Aumont Gets Back On Track
Righty looked to another Phillie for motivation
PHILADELPHIA—Roy Halladay often talks about how getting his head in a good place helped unlock his pitching prowess. Phillippe Aumont can identify with that.
Aumont, acquired from the Mariners in the much-publicized Cliff Lee trade of December 2009, let the pressure of being the centerpiece of a big deal get to him in 2010, which started poorly and never got on track. Last offseason, the righthander found himself at a crossroads. Dr. Jack Curtis, a mental skills coach who works with Phillies minor leaguers, pointed him in the right direction and Aumont's prospect status regained its luster in 2011.
"Dr. Jack helped me tremendously," Aumont said. "Without a doubt working with him made the most difference. He taught me to see the positive in everything, to leave the negative behind and visualize myself having success. Before I worked with Dr. Jack, I'd think, 'I can't walk this guy.' Now, I think, 'I'm going to get this guy out.' Everything was negative in 2010. Now, everything is positive."
Halladay had a similar guru of the mind early in his career when he became dedicated to the teachings of the late Harvey Dorfman.

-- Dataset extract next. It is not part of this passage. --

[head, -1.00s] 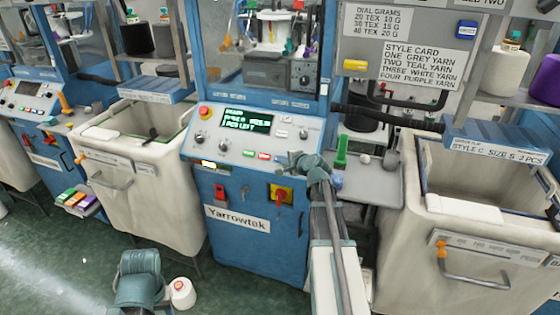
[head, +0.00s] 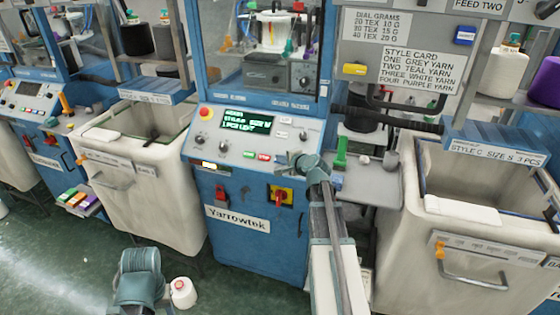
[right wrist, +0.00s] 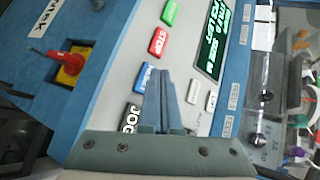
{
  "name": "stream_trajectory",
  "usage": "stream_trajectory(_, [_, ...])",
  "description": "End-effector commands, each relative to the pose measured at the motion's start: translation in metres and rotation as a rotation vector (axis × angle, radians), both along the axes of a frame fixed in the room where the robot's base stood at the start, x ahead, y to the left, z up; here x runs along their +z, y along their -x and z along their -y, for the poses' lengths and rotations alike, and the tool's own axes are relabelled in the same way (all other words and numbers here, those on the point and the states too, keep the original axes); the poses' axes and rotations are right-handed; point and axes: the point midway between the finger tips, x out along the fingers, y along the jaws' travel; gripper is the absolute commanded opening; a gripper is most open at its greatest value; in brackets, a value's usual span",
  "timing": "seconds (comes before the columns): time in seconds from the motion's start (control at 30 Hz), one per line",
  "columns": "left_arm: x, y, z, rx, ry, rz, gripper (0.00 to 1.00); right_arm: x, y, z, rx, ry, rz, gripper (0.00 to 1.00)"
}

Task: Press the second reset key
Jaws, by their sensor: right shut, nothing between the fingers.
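The control panel (head: 255,136) of the blue Yarrowtek machine carries a lit green-text display (head: 247,120). In the right wrist view the panel has a green key (right wrist: 169,12), a red STOP key (right wrist: 158,41), a blue key (right wrist: 145,78) and a black JOG key (right wrist: 131,116). Pale keys (right wrist: 210,100) lie beside the display. I cannot read which are reset keys. My right gripper (head: 284,158) is shut and empty at the panel's lower right. Its fingers (right wrist: 165,78) partly cover the blue key; contact cannot be told. My left gripper's jaws are not seen.
A red-and-yellow rotary switch (head: 280,195) sits below the panel. A grey shelf (head: 370,188) with a green-handled tool (head: 341,152) is to the right. Cream bins (head: 150,185) flank the machine, the other (head: 460,215) at right. A white cone (head: 183,292) stands on the floor.

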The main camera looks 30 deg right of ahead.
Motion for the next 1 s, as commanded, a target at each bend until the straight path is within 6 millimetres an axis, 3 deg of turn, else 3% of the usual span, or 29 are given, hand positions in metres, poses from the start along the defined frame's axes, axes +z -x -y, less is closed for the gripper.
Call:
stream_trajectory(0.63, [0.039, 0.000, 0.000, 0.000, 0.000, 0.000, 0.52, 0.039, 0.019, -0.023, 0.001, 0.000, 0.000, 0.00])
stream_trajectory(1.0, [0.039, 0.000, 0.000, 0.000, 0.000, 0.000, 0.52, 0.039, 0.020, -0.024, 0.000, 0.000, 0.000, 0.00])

Aumont was the 11th overall pick in the 2007 draft, and the Mariners envisioned the hard-throwing, 6-foot-7 Canadian as a closer. Trying to build his innings and broaden his pitch repertoire, the Phils moved Aumont to starter in 2010. It was a disaster. Last season, Aumont returned to the bullpen and posted a 2.68 ERA in 43 games at Double-A and Triple-A. He had a 78-25 strikeout-walk ratio and allowed just 44 hits in 54 innings.
"The bullpen is where I want to be," Aumont said. "It's what suits me. I feel more comfortable. I'm able to be aggressive. As a starter you need to be more relaxed."
Aumont's intimidating physical presence, coupled with a fastball that touches the high 90s and a splitter that has become an out pitch, has Phillies officials thinking he could one day be a closer in the majors. He and Justin De Fratus will get reps in that role at Triple-A to start the season and both could be candidates to help in Philadelphia's bullpen before long.
Aumont, 23, said he dreams about getting his shot in Philadelphia every day.
"My goal for this season is to make the big leagues and also stay there," he said. "I want to keep getting better and make sure when I get there I'm ready."
• The Phillies hosted held their annual prospect education program in mid-January. Bernie Parent, the legendary Flyers goalie, gave tips about succeeding in Philadelphia.
• The Phils signed veteran righthander Joel Pineiro to a minor league contract and invited him to big league camp.